BioWhere - Georeferencing New Zealand's Biota from Texts. NZGRC 2022.
BioWhere aims to develop techniques that can be harnessed to map large volumes of biota specimens from all over New Zealand and Antarctica. With over 12 million records, these specimens along with their locations are georeferenced textually, usually with complex natural language descriptions, across various scientific publications and specimen collections held by museums and other institutions. However, only a small fraction of these specimens has been mapped owing to the large volume of the data and the amount of labour the process of converting textual descriptions into coordinates demands. The challenge is amplified further due to the indefinite, vague nature of natural language used to textually describe the locations of these specimens. The automated tools currently in use fall short of effectively mapping the specimens because they rely on incomplete gazetteers and ignore spatial language.
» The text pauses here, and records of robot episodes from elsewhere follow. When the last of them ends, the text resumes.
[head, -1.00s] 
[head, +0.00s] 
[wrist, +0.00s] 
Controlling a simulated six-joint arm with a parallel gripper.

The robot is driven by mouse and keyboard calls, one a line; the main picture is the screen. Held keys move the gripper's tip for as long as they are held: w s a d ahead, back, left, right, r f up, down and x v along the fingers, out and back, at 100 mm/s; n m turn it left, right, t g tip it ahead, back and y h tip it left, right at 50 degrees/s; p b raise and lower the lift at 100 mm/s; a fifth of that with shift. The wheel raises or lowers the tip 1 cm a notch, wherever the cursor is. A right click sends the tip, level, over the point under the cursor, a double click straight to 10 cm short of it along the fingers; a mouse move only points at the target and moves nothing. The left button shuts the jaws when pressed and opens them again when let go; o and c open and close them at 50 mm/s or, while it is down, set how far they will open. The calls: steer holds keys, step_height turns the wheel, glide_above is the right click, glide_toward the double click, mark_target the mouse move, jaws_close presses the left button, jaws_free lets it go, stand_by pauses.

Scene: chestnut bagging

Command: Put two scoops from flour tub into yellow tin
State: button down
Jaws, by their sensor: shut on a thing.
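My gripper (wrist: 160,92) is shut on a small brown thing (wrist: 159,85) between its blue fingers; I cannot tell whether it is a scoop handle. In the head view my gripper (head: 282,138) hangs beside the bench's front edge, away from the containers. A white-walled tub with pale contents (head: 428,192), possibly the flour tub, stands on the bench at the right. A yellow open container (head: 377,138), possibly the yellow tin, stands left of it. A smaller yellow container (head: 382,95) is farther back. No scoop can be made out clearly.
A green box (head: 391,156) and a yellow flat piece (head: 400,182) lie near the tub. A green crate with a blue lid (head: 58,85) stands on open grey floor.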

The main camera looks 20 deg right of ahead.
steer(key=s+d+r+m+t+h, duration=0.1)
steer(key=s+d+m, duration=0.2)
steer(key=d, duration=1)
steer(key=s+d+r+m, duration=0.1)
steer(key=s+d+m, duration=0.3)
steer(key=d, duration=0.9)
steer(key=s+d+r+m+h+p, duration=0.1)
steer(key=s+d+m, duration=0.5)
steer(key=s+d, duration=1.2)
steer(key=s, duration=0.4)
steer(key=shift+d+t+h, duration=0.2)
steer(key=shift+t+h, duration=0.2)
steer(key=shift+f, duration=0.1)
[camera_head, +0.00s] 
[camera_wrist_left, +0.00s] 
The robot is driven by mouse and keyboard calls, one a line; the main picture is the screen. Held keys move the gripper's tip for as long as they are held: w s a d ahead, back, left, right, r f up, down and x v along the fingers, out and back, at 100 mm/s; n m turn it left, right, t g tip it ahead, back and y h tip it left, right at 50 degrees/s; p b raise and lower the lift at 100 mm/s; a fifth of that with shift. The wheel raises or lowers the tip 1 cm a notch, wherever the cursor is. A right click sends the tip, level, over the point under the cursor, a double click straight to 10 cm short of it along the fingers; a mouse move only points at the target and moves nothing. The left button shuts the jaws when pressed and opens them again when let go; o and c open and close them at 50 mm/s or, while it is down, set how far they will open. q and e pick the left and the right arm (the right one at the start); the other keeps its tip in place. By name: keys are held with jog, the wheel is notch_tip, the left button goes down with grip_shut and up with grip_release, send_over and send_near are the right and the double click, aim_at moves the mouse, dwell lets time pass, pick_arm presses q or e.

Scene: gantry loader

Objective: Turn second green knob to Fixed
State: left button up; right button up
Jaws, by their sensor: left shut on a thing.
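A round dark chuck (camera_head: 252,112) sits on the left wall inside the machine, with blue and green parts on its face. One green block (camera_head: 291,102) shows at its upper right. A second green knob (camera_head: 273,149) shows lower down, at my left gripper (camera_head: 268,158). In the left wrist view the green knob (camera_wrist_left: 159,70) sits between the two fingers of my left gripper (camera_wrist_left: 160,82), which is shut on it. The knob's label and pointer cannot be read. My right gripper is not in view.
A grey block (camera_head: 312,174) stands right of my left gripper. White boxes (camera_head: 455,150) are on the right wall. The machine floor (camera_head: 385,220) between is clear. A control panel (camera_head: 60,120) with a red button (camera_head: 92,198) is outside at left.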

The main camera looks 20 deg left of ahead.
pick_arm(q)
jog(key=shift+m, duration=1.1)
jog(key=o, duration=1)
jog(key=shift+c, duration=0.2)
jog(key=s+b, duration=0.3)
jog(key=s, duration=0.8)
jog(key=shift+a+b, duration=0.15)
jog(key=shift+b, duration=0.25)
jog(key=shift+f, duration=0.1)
The BioWhere project will explore the latest techniques in natural language processing and develop methods that can effectively overcome the aforementioned shortcomings using computational georeferencing methods to translate human language descriptions of locations to geographical coordinates. Our machine learning models will incorporate environmental factors, linguistic context, and the characteristics of the named place in building a self-learning gazetteer. Incorporating physical, historical, and cultural context will enrich the gazetteer with Māori knowledge including the origin, narrative and meaning of Māori place names. This will unlock vast amounts of structured scientific knowledge that are currently inaccessible. Furthermore, methods developed in the project will find further applications in a range of domains including disaster response, cultural heritage, and health.